(SUPPLIED ENTRIES):
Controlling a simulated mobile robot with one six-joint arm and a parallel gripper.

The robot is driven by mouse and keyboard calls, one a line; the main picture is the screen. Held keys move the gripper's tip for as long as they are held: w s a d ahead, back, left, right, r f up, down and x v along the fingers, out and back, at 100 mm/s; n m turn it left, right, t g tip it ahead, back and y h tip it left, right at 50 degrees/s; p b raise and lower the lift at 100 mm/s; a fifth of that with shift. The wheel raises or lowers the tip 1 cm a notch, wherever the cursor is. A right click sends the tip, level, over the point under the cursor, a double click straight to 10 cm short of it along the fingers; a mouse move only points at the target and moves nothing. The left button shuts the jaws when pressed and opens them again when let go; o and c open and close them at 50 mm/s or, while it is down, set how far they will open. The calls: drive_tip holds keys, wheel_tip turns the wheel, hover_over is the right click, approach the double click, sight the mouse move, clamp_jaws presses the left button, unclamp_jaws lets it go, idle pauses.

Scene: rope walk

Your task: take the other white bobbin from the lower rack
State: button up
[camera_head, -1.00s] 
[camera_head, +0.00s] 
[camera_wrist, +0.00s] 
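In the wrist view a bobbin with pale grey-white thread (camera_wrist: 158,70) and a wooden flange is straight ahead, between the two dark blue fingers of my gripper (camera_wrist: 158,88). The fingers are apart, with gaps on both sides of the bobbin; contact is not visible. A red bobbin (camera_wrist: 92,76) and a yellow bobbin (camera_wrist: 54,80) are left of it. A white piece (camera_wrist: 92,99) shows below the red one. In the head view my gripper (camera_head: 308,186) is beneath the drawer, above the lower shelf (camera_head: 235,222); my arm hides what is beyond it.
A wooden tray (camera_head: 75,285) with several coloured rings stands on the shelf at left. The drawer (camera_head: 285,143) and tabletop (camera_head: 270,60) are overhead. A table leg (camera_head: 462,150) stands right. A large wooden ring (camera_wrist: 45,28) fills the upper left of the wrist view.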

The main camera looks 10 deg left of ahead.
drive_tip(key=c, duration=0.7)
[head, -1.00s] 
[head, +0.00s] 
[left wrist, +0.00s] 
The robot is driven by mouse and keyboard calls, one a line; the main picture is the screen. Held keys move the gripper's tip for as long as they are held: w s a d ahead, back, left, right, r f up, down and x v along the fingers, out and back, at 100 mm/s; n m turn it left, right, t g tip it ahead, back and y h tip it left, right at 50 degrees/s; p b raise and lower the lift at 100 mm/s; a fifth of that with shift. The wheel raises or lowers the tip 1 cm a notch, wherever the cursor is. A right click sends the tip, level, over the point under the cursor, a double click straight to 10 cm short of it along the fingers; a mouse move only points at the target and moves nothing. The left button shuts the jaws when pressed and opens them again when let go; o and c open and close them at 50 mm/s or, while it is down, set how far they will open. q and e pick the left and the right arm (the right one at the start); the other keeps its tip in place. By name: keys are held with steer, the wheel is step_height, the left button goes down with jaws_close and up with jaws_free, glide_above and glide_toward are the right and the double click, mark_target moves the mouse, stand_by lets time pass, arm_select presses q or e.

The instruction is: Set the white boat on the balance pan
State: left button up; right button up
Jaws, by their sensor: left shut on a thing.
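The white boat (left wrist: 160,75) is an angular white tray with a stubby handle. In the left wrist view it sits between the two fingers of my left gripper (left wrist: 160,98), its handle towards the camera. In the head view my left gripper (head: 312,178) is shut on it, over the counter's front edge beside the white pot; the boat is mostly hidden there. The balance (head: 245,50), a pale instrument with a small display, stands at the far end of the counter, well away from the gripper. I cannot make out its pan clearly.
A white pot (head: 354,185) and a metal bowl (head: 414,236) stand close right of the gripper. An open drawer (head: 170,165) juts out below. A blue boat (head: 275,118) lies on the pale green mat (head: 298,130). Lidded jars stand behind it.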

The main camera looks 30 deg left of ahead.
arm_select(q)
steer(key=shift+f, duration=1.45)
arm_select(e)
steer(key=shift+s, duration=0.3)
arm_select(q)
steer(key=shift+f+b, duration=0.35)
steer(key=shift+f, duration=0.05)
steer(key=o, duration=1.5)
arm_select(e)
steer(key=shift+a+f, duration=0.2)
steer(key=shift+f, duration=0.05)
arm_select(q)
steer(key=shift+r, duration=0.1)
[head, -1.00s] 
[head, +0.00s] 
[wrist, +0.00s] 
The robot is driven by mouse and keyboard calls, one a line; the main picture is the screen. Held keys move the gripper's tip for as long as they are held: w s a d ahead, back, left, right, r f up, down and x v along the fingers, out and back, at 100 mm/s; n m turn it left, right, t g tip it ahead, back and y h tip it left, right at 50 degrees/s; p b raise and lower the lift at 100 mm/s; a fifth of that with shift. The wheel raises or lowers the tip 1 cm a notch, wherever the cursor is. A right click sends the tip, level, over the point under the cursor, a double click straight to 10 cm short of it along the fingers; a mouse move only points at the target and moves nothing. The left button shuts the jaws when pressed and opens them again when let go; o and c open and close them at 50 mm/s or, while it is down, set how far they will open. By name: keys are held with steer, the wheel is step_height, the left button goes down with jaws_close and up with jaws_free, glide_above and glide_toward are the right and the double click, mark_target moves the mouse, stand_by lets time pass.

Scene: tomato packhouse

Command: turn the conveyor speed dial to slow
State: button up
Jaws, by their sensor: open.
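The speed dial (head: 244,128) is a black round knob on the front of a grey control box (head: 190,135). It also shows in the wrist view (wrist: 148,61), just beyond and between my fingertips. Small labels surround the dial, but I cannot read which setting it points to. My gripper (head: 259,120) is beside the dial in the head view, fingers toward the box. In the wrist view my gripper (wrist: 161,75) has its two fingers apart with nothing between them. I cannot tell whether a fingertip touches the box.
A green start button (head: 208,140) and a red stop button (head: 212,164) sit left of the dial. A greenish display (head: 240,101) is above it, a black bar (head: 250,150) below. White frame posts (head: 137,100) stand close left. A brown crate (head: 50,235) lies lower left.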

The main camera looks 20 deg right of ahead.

(REQUIRED WORK):
Look through the material above and pick out each line holding the word "Scene".

(COMPLETED TASK):
Scene: rope walk
Scene: tomato packhouse

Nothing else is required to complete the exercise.